De olho nas eleições, quilombolas cobram compromisso dos candidatos

Programa Direito a Terra, Água e Território (DTAT)
Imagem: arquivo Fórum Carajás


Comunidades quilombolas do Pará e Maranhão reivindicam compromissos dos candidatos à Presidência da República e aos governos estaduais com a titulação de terras e políticas relacionadas. Eles defendem a adoção do Programa Direito a Terra, Água e Território (DTAT). Em eventos realizados em São Luiz (MA) e Belém (PA), representantes das comunidades e candidatos aos governos dos estados discutem o tema nesta quarta e quinta-feiras (22 e 23).



"Queremos reafirmar aos futuros gestores públicos a necessidade de uma política afirmativa para a população Quilombola", explica José Carlos Galiza, da Coordenação das Associações das Comunidades Remanescentes de Quilombos do Pará – Malungu, entidade responsável pelo evento no Pará.



Os quilombolas são grupos formados historicamente a partir de núcleos que se rebelaram contra o sistema escravocrata, formando comunidades autossustentáveis, isoladas e longe dos grandes latifúndios da época. Parte importante do passado colonial, Galiza explica, em entrevista à Rede Brasil Atual, que esses grupos ainda lutam por maior representatividade na sociedade. "Antes, a luta era pra fugir da escravidão, e hoje lutamos para ter mais visibilidade na sociedade, buscando nossos direitos como qualquer outro cidadão", advertiu Galiza.



Engajados em busca de políticas públicas, as comunidades quilombolas junto ao movimento negro, farão os encontros para debater as principais questões envolvendo os direitos dos quilombolas, com destaque para a regularização fundiária de seus territórios. Após as reflexões, os quilombolas de ambos os Estados entregarão reivindicações aos candidatos. “Esperamos que os candidatos se sensibilizem e assinem a carta, se comprometendo com a causa quilombola”, diz Galiza.

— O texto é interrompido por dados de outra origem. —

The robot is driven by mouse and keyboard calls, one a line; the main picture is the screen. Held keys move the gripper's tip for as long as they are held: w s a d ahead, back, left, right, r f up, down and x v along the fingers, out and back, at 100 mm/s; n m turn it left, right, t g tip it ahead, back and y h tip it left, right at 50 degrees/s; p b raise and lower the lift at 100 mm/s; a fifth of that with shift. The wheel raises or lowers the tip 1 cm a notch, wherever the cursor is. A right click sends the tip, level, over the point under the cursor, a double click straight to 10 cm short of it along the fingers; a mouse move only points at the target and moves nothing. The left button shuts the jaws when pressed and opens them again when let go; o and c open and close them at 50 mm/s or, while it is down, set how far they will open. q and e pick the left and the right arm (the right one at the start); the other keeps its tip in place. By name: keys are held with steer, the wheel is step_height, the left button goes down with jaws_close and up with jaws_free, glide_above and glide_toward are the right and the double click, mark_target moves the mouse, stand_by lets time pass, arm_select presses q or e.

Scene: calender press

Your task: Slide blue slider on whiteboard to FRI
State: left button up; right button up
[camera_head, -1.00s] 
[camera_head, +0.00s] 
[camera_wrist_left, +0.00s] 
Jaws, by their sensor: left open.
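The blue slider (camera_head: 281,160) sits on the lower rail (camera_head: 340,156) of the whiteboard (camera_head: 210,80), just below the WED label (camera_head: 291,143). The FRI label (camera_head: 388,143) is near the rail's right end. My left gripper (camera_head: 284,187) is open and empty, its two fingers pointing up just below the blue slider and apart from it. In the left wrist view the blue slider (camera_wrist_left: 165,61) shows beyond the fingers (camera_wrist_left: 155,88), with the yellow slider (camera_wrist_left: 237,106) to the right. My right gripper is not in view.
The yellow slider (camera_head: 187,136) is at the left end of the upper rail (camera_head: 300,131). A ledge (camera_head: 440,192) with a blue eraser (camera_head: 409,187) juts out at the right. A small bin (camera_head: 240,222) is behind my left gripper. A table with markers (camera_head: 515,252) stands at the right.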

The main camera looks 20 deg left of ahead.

Entre as principais demandas, estão a titulação das terras onde estão as comunidades e também o acesso a serviços públicos, tais como educação, saúde e saneamento básico. "Hoje, na maioria dos quilombos, a educação oferecida é somente até quarta série, resultando assim nos altos índices de analfabetismo entre os quilombolas", ressalta Galiza. "Também reivindicamos uma secretaria de promoção da igualdade social, para que todos os setores e movimentos da sociedade possam ser ouvidos", completa.



Sobre a regulamentação das terras, os quilombos no Maranhão têm a maioria de suas terras dentro de áreas griladas. "Isso requer processos administrativos para legalizar nossa situação, o que não obtivemos até hoje", alerta Mauricio Matos Paixão, coordenador-geral do Centro de Cultura Negra (CCN). No Pará, as comunidades sofrem com a delimitação de grandes fazendas com as áreas quilombolas, que são cercadas com cercas elétricas, gerando vários conflitos na região.



"O evento terá a capacidade de ampliar o diálogo entre lideranças Quilombolas e candidatos, na perspectiva de sensibilizar os mesmos sobre a importância dessas comunidades para o Brasil”, finaliza Maurício.



Programa Direito a Terra, Água e Território (DTAT)



Maranhão



Dia 23, quinta-feira:



14h30: início do debate com a mesa “Diálogo: políticas estruturantes para comunidades Quilombolas” com participação do Instituto Nacional de Colonização e Reforma Agrária (Incra), Instituto de Colonização e Terra do Maranhão (Iterma), Secretaria de Desenvolvimento Agrário, Associação das Comunidades Negras Rurais Quilombolas do Maranhão (ACONERUQ) e Sociedade Maranhense de Direitos Humanos (SMDH).



16h20: será realizado debate com as Secretarias Estaduais de Saúde, Educação, Desenvolvimento Social e Igualdade Racial; Secretaria de Políticas de Promoção de Igualdade Racial do governo federal, Incra Nacional, Coordenação Nacional das Comunidades Negras e Ruais Quilombolas (Conaq) e Ministério Público Federal (MPF).



Dia 24, sexta-feira:



8h30,: a construção do documento. Os participantes de dividirão em Grupos de Trabalho temáticos, como Terra e território, Saúde e Educação.



14h: apresentação de informações sobre construção de barragens no Rio Parnaíba que compreende os Estados do Maranhão e Piauí, que impactará diretamente muitas comunidades tradicionais.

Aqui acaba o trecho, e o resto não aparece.